ITR filing 2026 ! 6 important reasons taxpayers should wait until mid-June for AY 2026-27

By | May 26, 2026

ITR filing 2026 ! 6 important reasons taxpayers should wait until mid-June for AY 2026-27

Taxpayers should wait until mid-June 2026 to file their Income Tax Return (ITR) for Assessment Year (AY) 2026-27 to ensure that all financial data, tax deductions, and third-party transaction statements are fully updated and synchronized on the government portal.
Even though the Income Tax Department has already activated the ITR-1 and ITR-4 offline and online filing utilities, rushing to submit your return right now can trigger serious compliance errors. Here are the 6 critical reasons why tax experts advise holding off until June 15:

1. Salary TDS Data is Not Yet Finalized

Employers face a statutory deadline of May 31, 2026, to file their quarterly salary tax deduction statements via Form 24Q for the final quarter of the financial year. Because many corporate payroll divisions upload this information exactly on the due date, your actual salary metrics and full Tax Deducted at Source (TDS) credits will not be fully processed or visible in your official records if you log in early.

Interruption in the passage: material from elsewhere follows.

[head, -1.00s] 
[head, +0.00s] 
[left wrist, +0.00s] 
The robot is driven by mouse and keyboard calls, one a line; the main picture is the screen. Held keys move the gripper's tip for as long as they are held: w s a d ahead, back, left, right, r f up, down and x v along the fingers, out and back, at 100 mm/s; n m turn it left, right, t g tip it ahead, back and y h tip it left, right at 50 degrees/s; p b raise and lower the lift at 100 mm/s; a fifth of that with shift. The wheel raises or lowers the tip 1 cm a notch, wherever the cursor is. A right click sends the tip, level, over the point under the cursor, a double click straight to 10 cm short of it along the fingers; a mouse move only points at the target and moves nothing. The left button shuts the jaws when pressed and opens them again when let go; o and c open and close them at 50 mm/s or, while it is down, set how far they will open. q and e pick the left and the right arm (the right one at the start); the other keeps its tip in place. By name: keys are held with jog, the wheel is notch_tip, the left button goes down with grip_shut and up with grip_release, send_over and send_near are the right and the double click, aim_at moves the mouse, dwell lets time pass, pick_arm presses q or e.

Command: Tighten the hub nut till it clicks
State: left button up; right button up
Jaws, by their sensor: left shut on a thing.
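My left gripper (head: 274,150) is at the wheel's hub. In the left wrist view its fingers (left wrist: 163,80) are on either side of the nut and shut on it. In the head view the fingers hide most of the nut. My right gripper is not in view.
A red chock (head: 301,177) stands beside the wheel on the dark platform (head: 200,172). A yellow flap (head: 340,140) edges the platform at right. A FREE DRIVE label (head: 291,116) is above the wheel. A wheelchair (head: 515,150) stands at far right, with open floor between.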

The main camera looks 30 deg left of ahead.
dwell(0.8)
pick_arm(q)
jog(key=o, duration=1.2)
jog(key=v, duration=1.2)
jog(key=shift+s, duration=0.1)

2. Banks and Financial Institutions Face the Same Deadlines

Just like employers, banking institutions and non-salary deductors have until May 31, 2026, to submit Form 26Q to report non-salary deductions. If you file before mid-June, TDS credits linked to the following categories will likely be missing from your profile, causing a data mismatch:
  • Fixed deposit interest income
  • Recurring deposit payouts
  • Dividend payouts from equity shares
  • Freelance or professional service fees

3. Form 16 and Form 16A Issuance Timelines

According to income tax laws, companies are legally allowed until June 15, 2026, to distribute Form 16 certificates to their workforce. Attempting to file your return without having this formal document in hand removes your primary tool for cross-verifying your taxable salary, itemized exemptions, and section-wise deductions.

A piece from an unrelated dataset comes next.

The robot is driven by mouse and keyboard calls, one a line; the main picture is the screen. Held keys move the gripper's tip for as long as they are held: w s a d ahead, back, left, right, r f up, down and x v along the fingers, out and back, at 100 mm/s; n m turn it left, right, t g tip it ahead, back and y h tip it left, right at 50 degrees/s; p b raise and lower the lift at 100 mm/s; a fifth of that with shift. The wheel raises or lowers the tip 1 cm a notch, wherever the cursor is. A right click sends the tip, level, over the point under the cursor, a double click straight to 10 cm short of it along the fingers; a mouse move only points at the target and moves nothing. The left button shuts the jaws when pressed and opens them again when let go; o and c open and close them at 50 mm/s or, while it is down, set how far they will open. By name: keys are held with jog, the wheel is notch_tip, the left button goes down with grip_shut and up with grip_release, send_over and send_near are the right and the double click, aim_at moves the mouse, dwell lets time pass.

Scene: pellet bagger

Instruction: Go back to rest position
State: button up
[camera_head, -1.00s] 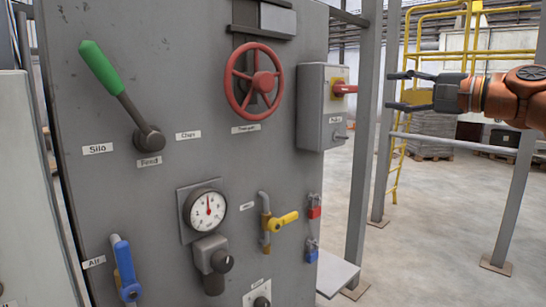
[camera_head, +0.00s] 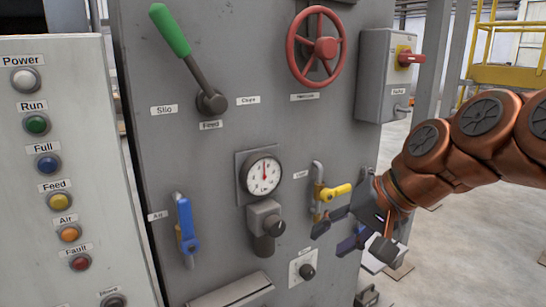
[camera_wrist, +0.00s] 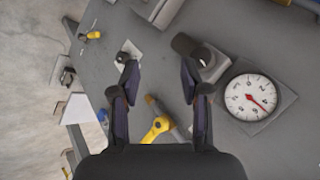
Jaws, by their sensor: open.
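My gripper (camera_head: 332,240) is open and empty, in front of the lower right of the grey machine panel (camera_head: 150,130). Its fingers are close to the yellow valve handle (camera_head: 335,192), just below it in the head view. In the wrist view my gripper (camera_wrist: 159,80) has its two fingers spread, with the yellow handle (camera_wrist: 157,129) showing between them. I cannot tell whether the fingers touch the handle. My orange arm reaches in from the right and hides the padlock area.
The panel carries a green-tipped lever (camera_head: 170,30), a red wheel (camera_head: 325,47), a pressure gauge (camera_head: 262,173), a blue handle (camera_head: 186,225) and a switch box (camera_head: 385,75) that juts out. A button cabinet (camera_head: 90,110) stands at left. Open floor lies at right.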

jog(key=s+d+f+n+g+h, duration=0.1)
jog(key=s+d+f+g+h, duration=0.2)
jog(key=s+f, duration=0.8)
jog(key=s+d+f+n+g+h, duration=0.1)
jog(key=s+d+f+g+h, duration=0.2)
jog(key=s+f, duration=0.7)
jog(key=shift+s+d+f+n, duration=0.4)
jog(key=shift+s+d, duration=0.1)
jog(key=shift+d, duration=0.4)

4. Statement of Financial Transactions (SFT) Lag

Your Annual Information Statement (AIS) relies heavily on high-value data provided through SFT filings under Section 285BA. Mutual fund operators, stock brokers, credit card companies, and real estate registrars report your financial activity through these updates up until May 31. These entities take an additional 7 to 10 days to map these updates into your active tax profile, meaning your capital gains or high-value spending patterns may not show up on your portal view until early June.

5. Risk of Automatic Mismatch Notices

Filing your return with outdated figures creates a severe discrepancy between what you declare and what automated third-party data tells the tax network. The Income Tax Department relies heavily on automated data matching systems. Filing too early increases the probability of receiving an automated defect or mismatch notice, which can lead to complex tax demands and legal scrutiny.

6. Frozen Refunds and Corrective Hassles

If the tax network detects that you claimed tax credits that do not yet appear in your Form 26AS profile, your tax refund will be instantly put on hold. To correct this, you will have to undergo the time-consuming process of filing a revised tax return or launching rectification proceedings. Waiting a couple of weeks for the database to update natively is significantly faster than fixing an inaccurate submission later.